**Exercise instructions:**
Could you retype the lines below, starting at the line holding "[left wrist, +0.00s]" and stopping at the line holding "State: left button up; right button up", inclusive? Copy them exactly and drop the images.

**Data block:**
______

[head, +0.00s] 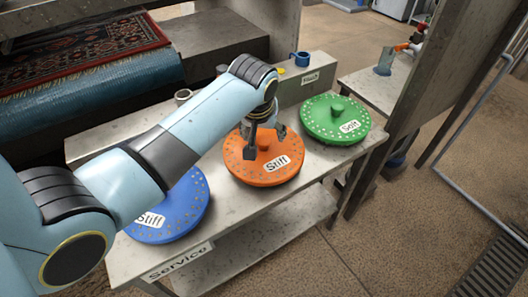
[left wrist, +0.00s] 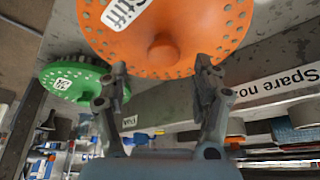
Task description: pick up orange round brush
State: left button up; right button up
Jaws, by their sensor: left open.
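The orange round brush (head: 251,171) lies flat on the metal table between a blue and a green one, with a "Stiff" label and a central knob. My left gripper (head: 266,146) is open above it, its fingers on either side of the knob in the head view. In the left wrist view the orange brush (left wrist: 205,22) fills the top, and its knob (left wrist: 163,47) shows beyond and between the open fingertips (left wrist: 162,68). Contact with the knob cannot be seen. My right gripper is not in view.
The blue round brush (head: 186,219) lies at left, partly behind my left arm. The green round brush (head: 322,122) lies at right. A rug (head: 75,57) lies at upper left.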

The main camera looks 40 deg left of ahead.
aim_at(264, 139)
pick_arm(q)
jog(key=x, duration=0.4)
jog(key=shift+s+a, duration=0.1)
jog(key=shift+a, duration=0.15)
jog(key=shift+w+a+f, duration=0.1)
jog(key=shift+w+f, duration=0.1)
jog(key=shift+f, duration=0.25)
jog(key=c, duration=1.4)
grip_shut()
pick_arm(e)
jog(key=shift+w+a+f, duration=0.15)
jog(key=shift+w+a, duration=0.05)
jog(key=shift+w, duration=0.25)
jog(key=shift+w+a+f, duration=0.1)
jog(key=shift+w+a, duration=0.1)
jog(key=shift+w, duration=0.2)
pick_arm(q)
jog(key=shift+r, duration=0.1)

______

**Final result:**
[left wrist, +0.00s] 
Task description: pick up orange round brush
State: left button up; right button up

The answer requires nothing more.